INDIANAPOLIS (WISH) — A bubble that burst in a summer storm will find new life and is no longer headed for the landfill. The air structure at the West Indy Racquet Club (WIRC) was damaged beyond repair two months ago.

“To have something positive come out of this, I’m really grateful for that,” said Shannon White, general manager and chief operating officer of WIRC.

It’s turning into a zero-waste project. Even the blowers are getting melted down and recycled.

The biggest chunk is the bubble itself, the walls and roof surrounding six tennis courts at the club, about an acre’s worth of material is getting a new start too.

It’s all a result of a storm that hit July 11.

“It was strong and it was fast and it came out of nowhere,” White said.

It downed trees, flooded streets and knocked out power.

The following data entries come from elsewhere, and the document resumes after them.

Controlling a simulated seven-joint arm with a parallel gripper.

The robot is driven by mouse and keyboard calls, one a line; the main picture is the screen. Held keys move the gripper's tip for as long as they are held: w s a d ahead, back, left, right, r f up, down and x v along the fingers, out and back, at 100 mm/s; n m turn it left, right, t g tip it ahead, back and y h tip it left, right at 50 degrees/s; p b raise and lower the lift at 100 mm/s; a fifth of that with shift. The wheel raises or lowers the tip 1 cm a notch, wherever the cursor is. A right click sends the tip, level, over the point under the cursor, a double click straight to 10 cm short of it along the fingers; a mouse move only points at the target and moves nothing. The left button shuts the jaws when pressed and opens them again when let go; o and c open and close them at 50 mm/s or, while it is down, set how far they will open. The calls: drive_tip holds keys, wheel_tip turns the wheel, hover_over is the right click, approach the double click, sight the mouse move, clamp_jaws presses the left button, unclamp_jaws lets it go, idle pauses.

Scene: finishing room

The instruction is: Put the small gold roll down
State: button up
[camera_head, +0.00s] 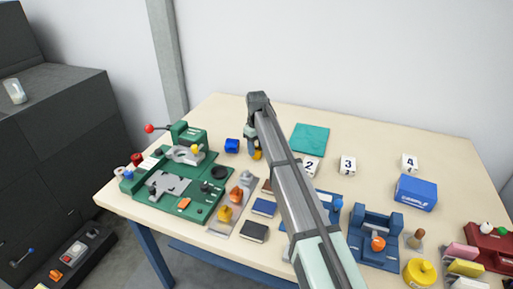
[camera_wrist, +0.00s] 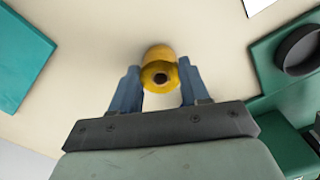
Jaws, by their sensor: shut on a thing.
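The small gold roll (camera_wrist: 160,68) is between the two blue fingers of my gripper (camera_wrist: 160,92) in the wrist view, with its dark centre hole facing the camera. The fingers are shut on it. In the head view my gripper (camera_head: 254,150) is over the back middle of the table, and a bit of the gold roll (camera_head: 257,156) shows at its tip. My arm hides part of the table there. I cannot tell whether the roll touches the table top.
A teal mat (camera_head: 310,138) lies to the right, near number cards 2, 3 (camera_head: 348,165) and 4. Bare table (camera_head: 235,112) lies behind.

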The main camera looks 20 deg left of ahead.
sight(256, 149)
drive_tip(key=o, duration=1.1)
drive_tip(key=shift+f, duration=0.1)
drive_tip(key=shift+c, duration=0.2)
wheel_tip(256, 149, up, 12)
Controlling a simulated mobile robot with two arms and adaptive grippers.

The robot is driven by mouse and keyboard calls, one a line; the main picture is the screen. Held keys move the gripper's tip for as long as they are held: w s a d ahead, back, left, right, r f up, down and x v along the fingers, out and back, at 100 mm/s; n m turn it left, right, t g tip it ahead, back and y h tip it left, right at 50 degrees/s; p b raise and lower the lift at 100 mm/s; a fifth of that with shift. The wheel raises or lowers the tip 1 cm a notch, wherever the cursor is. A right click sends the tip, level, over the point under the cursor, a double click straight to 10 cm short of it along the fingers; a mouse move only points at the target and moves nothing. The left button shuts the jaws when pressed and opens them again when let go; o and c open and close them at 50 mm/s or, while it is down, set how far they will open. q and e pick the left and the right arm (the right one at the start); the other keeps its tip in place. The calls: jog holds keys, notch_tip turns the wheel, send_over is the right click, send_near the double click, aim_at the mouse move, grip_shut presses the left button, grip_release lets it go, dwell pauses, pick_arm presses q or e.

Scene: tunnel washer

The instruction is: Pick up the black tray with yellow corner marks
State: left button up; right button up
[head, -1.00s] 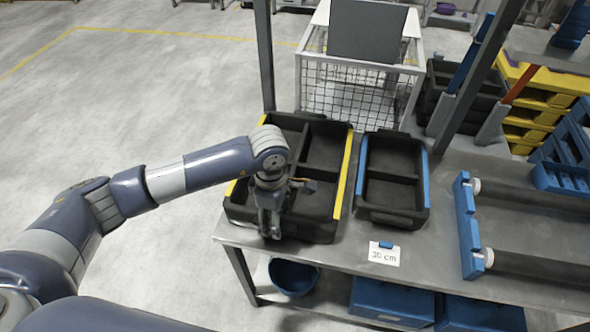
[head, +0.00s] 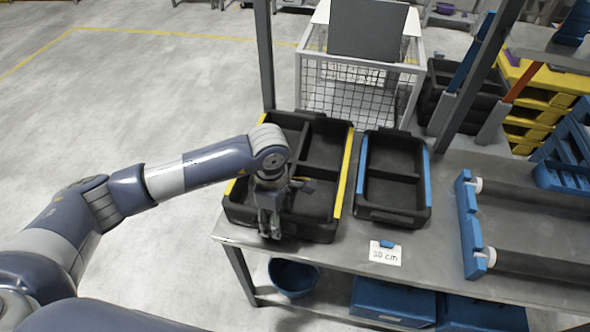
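The black tray with yellow marks (head: 325,206) sits on the left end of the grey metal table. Yellow strips run along its right and left edges, and dividers split its inside. My left gripper (head: 270,228) points down at the tray's front left part, close to its front wall. The arm and gripper hide part of the tray's left side and front. I cannot tell whether the fingers are open or closed on the front wall. My right gripper is not in view.
A smaller black tray with blue edges (head: 393,214) stands just to the right. A "30 cm" card (head: 386,254) lies at the table's front. A blue roller frame (head: 468,228) is further right. A wire cage (head: 350,93) stands behind. Blue bins sit below.

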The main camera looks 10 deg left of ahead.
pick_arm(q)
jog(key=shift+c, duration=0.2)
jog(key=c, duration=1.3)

On the west side, it busted the bubble. A severed gas line knocked out the backup system and the air structure collapsed without the pressurized system keeping it aloft.

Even though it’s back up in the air, it’s beyond repair.

That means there’s an estimated 40,000 square feet of roof, Teflon-coated vinyl, with no foreseeable purpose.

That is until the Michaelis Corporation which is overseeing the demo contacted People for Urban Progress (PUP), the nonprofit most known for turning the roof of the Hoosier Dome into designer bags.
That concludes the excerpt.